Aktiv die Kontrolle übernehmen

Egal wie gut die Sicherheitsstrategie, die Richtlinien oder Sicherheitslösungen in einem Unternehmen auch sind, das Risiko einer Infizierung mit Schadcode – sei es über einen einzelnen ungeschützten Endpunkt oder ein falsch konfiguriertes System – besteht letztlich immer. Eine hundertprozentige Sicherheit kann niemand garantieren. Nichtsdestotrotz steht und fällt die Cybersicherheit eines Unternehmens mit den Bemühungen um ein gutes Security-Management und den eingesetzten Technologien. Vor allem Unternehmen, die sich weiterhin auf die alte Garde signaturbasierter Antivirenprogramme setzt, anstatt in Lösungen zu investieren, die das Verhalten eines Angriffs analysiert, haben auf lange Sicht schlechte Karten. Schließlich haben die kriminellen Akteure ihre Angriffsmechanismen längst weiterentwickelt und ihr Arsenal um gefährliche dateilose Schadsoftware, Dokumenten-basierte Exploits und Skript-basierte Angriffe erweitert, gegen die dateibasierte Präventionsmechanismen hilflos sind.

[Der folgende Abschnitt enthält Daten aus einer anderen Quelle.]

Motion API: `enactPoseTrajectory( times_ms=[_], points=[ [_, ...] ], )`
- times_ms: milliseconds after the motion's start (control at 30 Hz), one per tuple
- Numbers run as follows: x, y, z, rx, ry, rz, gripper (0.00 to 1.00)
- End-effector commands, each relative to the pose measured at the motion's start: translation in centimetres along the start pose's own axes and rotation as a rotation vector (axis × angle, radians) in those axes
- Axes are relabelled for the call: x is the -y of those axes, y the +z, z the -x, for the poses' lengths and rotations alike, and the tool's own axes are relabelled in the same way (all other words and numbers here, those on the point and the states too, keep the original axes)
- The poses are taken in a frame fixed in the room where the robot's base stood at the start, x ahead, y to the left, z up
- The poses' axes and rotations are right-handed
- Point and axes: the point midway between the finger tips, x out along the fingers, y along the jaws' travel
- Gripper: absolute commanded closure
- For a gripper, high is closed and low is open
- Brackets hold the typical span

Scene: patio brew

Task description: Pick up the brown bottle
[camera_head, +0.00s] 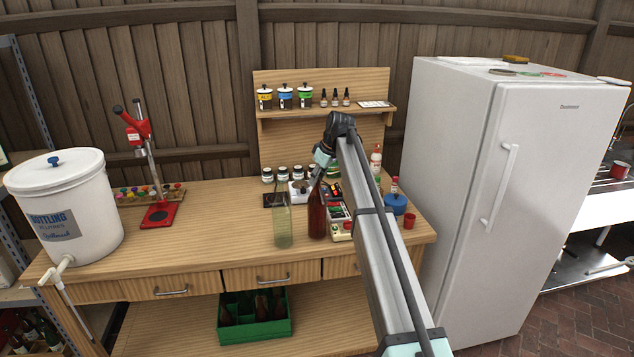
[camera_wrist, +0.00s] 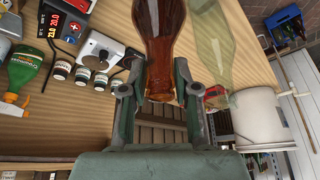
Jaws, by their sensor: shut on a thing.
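The brown bottle (camera_head: 317,214) stands upright near the front of the wooden workbench, just right of a clear greenish bottle (camera_head: 283,218). In the wrist view the brown bottle (camera_wrist: 160,40) lies between my fingers, with its neck end toward the palm. My gripper (camera_wrist: 158,88) is shut on the upper part of the brown bottle. In the head view my gripper (camera_head: 322,160) is at the bottle's top and partly hidden by my arm. Whether the bottle's base touches the bench is hard to tell.
The clear bottle (camera_wrist: 225,40) stands close beside the brown one. A red capper (camera_head: 150,160) and a white bucket (camera_head: 62,205) are to the left. A fridge (camera_head: 490,190) stands at the right.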

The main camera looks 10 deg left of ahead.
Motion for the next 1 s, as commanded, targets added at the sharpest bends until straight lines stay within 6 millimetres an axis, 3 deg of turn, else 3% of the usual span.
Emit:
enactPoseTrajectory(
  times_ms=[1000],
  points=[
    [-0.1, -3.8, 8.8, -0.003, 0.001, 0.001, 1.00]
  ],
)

Die Identifizierung und Abwehr einer Bedrohung ist für diese Unternehmen gewiss nicht in wenigen Stunden geschweige denn 60 Minuten durchführbar und auch forensische Einblicke zur Analyse der Bedrohung fehlen hier. Wer das Risiko von Hackerangriffen und Datendiebstahl so gering wie möglich halten möchte, dem empfiehlt sich letztlich die Investition in Endpunktschutz-Technologien der nächsten Generation – basierend auf maschinellem Lernen, künstlicher Intelligenz und Verhaltensanalyse – kombiniert mit zeitnahen Patch-Updates und einem effektiven Backup-System.